Frequently Asked Questions
Are AI coding tools safe to use for production code?
They can be, as long as you review, test, and verify everything before it ships. Treat AI output as a draft from a knowledgeable but fallible assistant, not as vetted, production-ready code.
Is it ever okay to paste code into an AI chat tool?
For non-sensitive, open, or example code, generally yes. The caution is around secrets, credentials, customer data, and proprietary code. Redact sensitive details and understand the tool's data-handling policy before sharing anything you wouldn't post publicly.
How do I keep AI API costs from getting out of control?
Set billing alerts and spending caps, add retry limits and backoff to your code, test on small batches, and pick the smallest model or simplest tool that does the job. Review your usage regularly so surprises stay small.
Should solo developers automate everything they can?
No. Automate stable, well-understood, repetitive processes. Keep a human checkpoint in front of destructive or irreversible actions, and don't automate a process you haven't successfully done by hand and documented first.
What's the easiest safety net to add today?
Version control. Commit your working state before any large AI-assisted change, work on branches, and make sure you can revert. It takes seconds and saves entire afternoons.
Conclusion
AI tools and IT automation are some of the best leverage a solo developer has ever had. The mistakes that hurt people aren't really about the tools—they're about trusting output blindly, leaking sensitive data, automating chaos, skipping backups, ignoring costs, and slowly outsourcing your own judgment.

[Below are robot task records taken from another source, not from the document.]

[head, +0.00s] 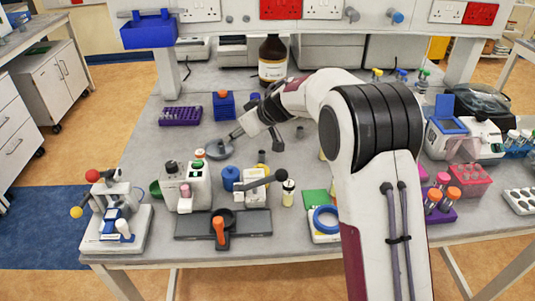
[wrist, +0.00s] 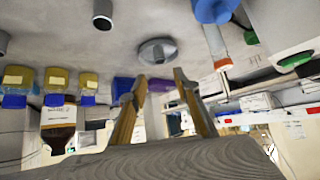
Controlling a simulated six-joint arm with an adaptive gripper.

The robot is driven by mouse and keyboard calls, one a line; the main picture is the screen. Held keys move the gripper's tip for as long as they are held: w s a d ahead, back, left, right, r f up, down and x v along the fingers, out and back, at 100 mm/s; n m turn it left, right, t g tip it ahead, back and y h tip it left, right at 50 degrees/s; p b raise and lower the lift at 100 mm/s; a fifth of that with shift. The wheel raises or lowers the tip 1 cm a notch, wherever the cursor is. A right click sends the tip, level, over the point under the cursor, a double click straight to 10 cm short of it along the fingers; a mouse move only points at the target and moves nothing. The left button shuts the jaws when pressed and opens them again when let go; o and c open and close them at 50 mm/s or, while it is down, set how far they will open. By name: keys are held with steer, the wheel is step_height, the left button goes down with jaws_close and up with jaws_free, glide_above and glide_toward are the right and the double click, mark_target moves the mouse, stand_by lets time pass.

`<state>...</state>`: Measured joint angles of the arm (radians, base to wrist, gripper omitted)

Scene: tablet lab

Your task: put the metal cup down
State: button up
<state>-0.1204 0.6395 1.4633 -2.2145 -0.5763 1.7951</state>
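A small grey metal cup (wrist: 102,14) stands on the bench near the top of the wrist view, its dark mouth showing. In the head view, a small dark cylinder (head: 262,157) right of my gripper looks like the same cup. My gripper (head: 233,136) reaches down from the right, near a round grey disc (head: 219,149). The wrist view shows the two fingers (wrist: 160,77) apart, with nothing seen held between them. A round grey piece (wrist: 157,50) lies on the bench past the fingertips. A grey curved surface hides the finger bases.
A blue rack (head: 223,105), a purple rack (head: 180,116) and a brown bottle (head: 272,60) stand behind my gripper. A white device (head: 186,186) and a blue cylinder (head: 231,178) stand nearer. Another small grey item (head: 299,132) is to the right. Bare bench surrounds the disc.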

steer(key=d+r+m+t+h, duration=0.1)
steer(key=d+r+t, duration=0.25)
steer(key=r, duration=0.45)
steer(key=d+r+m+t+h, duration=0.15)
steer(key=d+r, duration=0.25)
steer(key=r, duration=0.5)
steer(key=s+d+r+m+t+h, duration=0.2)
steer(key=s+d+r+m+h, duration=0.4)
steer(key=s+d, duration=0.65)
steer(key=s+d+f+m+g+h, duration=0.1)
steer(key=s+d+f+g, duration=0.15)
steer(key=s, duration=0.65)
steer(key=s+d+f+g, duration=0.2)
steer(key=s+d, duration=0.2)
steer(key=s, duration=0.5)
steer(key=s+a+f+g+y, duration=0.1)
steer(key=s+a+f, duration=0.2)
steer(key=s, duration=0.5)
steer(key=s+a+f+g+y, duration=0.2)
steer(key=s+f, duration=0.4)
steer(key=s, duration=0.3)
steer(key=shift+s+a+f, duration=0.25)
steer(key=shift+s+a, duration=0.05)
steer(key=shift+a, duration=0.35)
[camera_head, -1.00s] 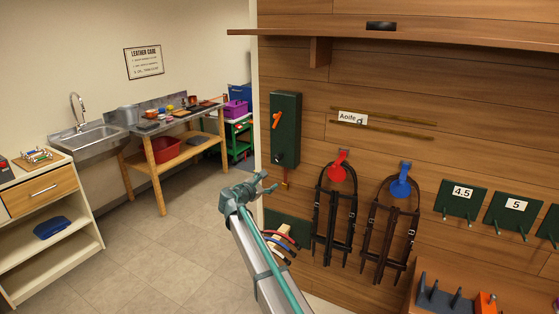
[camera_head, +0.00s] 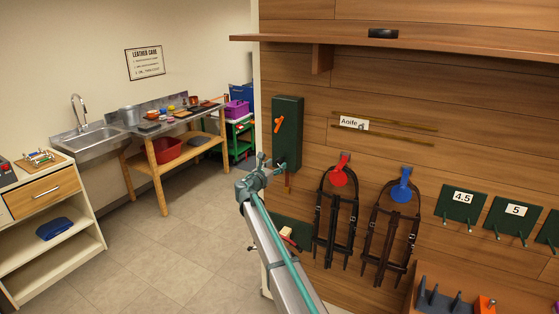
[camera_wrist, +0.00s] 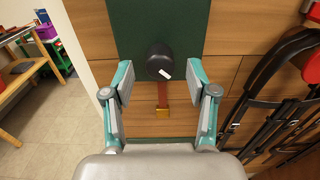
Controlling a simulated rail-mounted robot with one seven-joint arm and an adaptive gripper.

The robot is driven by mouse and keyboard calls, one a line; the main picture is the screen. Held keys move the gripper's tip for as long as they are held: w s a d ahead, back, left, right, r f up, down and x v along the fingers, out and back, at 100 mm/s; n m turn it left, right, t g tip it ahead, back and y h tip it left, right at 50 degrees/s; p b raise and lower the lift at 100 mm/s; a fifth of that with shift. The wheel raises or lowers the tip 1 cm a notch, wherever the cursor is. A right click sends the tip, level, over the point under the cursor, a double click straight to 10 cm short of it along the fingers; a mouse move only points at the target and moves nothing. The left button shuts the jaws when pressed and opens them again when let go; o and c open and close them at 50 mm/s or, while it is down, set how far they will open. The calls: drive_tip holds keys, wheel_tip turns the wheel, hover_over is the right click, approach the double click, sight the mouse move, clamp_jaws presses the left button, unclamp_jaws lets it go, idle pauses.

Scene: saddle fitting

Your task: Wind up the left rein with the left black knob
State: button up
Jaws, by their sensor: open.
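A green box (camera_head: 288,125) is mounted on the wooden wall, with an orange lever (camera_head: 278,124) on its upper part. In the wrist view, a round black knob (camera_wrist: 159,62) with a white mark sits low on the green panel (camera_wrist: 160,22). A brown strap (camera_wrist: 162,94) with a brass-coloured end (camera_wrist: 162,113) hangs straight below the knob; I take it for the rein. My gripper (camera_wrist: 159,76) is open and empty, with the knob between its fingers in the picture and apart from both. In the head view, my gripper (camera_head: 264,170) overlaps the box's lower end, largely hiding the knob.
Two dark bridles on a red hook (camera_head: 340,172) and a blue hook (camera_head: 402,188) hang right of the box. A wooden shelf (camera_head: 430,50) juts out above. Left of the wall edge is open tiled floor (camera_head: 180,250).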

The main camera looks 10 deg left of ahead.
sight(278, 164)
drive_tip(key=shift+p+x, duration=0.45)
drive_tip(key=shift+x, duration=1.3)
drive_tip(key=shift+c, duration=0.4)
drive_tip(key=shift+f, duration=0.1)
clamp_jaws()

The fixes are refreshingly mundane: read before you run, redact secrets, understand a process before you automate it, commit and back up, cap your spending, and hold AI-generated work to your own standards. Build these habits once and they fade into the background, letting you keep the speed without the cleanup. The developers who get the most out of AI aren't the ones who trust it most—they're the ones who verify fastest.